What about the perpetrators?
"It was a common practice in the last few years to flood the courts with these documents," Lynn Szymoniak told [60 Minutes’ Scott] Pelley.
A look at some of the junk the courts were flooded with shows that sometimes the document mill didn’t even bother to fill in the names of the supposed owners.
To them, it seemed like a joke.
"Instead of the name of the bank here that was acquiring the loan, this one says, ‘Bogus Assignee for intervening assignments.’ That’s who acquired the loan," Szymoniak pointed out.
"This was an actual document that was in litigation?" Pelley asked, looking at the document.
"Yes," she said. "And what corporation assigned this loan? A corporation identified as ‘A Bad Bene.’ Excuse me?
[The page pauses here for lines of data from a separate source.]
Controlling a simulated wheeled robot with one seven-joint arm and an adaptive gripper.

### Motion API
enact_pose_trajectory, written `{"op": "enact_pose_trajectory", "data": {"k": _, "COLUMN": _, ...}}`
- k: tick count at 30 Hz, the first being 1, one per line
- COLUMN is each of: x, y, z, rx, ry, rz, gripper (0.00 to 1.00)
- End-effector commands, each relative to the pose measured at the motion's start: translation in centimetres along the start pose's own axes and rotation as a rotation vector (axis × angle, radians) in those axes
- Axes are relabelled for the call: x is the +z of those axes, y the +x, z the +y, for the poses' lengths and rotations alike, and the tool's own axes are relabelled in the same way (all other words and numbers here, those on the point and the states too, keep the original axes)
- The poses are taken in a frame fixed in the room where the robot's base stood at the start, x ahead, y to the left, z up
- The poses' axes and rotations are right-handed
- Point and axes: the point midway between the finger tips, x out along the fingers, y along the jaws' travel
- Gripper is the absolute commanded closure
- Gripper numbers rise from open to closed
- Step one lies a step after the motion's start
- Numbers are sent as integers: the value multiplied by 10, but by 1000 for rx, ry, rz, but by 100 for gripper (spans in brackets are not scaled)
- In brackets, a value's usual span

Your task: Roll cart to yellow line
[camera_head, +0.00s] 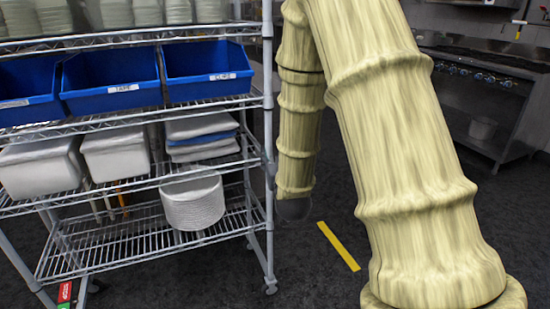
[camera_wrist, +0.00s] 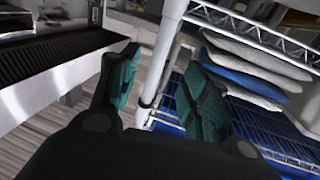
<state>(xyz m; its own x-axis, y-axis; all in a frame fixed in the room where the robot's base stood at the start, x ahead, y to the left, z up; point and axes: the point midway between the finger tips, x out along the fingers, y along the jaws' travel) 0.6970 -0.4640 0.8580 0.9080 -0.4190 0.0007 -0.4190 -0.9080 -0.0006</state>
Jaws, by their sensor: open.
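The cart (camera_head: 268,120) is a metal wire-shelf rack on casters, filling the left of the head view. The yellow line (camera_head: 338,246) is a short strip on the dark floor, to the right of the cart's near right caster. In the wrist view my gripper (camera_wrist: 160,75) is open, with its two green-padded fingers apart. An upright cart post (camera_wrist: 166,48) shows between and beyond the fingers; I cannot tell whether either finger touches it. In the head view my arm covers the middle and right, and the gripper cannot be made out clearly.
A stove (camera_head: 490,90) stands at the back right. Floor around the yellow line looks clear.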

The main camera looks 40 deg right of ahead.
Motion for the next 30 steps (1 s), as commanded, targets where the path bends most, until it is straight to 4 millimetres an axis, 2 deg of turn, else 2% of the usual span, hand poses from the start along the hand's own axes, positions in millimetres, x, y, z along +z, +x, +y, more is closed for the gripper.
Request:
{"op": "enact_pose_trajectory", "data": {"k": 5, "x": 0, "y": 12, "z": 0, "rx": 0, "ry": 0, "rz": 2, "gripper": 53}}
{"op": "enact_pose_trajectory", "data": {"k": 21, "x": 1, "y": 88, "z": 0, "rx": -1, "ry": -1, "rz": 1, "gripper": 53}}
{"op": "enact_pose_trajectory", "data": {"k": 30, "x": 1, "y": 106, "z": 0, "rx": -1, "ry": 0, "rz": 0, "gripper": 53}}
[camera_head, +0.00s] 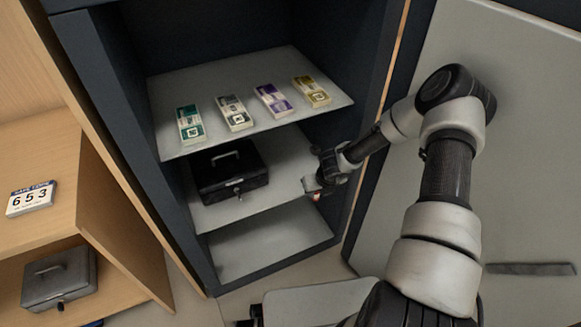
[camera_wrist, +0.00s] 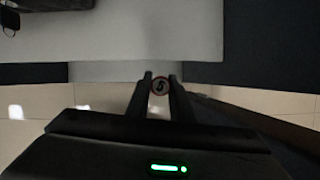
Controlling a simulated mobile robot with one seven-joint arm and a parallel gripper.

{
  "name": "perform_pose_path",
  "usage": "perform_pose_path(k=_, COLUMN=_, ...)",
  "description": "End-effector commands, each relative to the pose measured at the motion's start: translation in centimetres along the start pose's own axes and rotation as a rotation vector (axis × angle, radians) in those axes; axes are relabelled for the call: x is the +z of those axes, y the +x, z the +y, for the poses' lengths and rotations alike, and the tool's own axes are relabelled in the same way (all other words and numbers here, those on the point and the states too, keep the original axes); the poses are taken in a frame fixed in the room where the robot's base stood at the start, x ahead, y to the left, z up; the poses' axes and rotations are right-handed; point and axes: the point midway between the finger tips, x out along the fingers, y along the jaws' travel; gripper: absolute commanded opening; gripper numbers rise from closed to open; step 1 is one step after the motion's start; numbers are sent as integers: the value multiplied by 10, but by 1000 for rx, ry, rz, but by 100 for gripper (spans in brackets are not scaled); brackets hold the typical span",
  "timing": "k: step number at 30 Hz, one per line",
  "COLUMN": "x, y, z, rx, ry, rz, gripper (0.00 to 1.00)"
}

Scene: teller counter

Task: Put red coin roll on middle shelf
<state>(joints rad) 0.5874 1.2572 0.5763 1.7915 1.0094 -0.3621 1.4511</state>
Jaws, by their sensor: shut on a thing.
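My gripper (camera_head: 318,184) is at the front right edge of the middle shelf (camera_head: 285,160) inside the dark safe. In the wrist view my gripper (camera_wrist: 161,80) is shut on a small round-ended roll, the coin roll (camera_wrist: 161,86). Its end shows a reddish rim and a dark mark. A small reddish bit of the coin roll (camera_head: 316,197) shows below the fingers in the head view. In the wrist view the pale shelf (camera_wrist: 165,30) lies just beyond the fingertips. I cannot tell whether the roll touches the shelf.
A black cash box (camera_head: 230,172) stands on the left of the middle shelf. Several banknote bundles lie on the upper shelf (camera_head: 180,85). The lower shelf (camera_head: 270,245) looks empty. The right part of the middle shelf is clear. The open safe door (camera_head: 530,150) stands at right.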

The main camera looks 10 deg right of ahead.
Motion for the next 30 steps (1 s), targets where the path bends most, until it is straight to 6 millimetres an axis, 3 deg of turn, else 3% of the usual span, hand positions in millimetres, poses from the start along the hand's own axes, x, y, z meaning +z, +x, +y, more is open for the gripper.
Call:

When I saw that I was just absolutely amazed."…
"It’s astonishing to me that this had become as pervasive as a problem that it is," Sheila Bair, the chairman of the Federal Deposit Insurance Corporation (FDIC) told Pelley.
"It got sloppy," he remarked.
"It got very sloppy," she agreed.
As FDIC chairman, Bair is one of the government’s top banking regulators.
"You just described it as pervasive," Pelley pointed out.
"Yeah. It is pervasive. It absolutely is pervasive. It was just a matter of cutting corners, not spending enough money and not having quality controls," she said.
Can I tell you what’s happening in this conversation?
Sheila Bair is a part of the same Obama Administration that has moved into re-election mode. That means not only does Bair, a trained lawyer, have to parse her words out of a need for diplomatic aplomb that comes with being a high ranking government representative and from practiced lawyerly caution, she also needs to help create a narrative that supports the President’s political aims. That means the ‘F’-word is verboten.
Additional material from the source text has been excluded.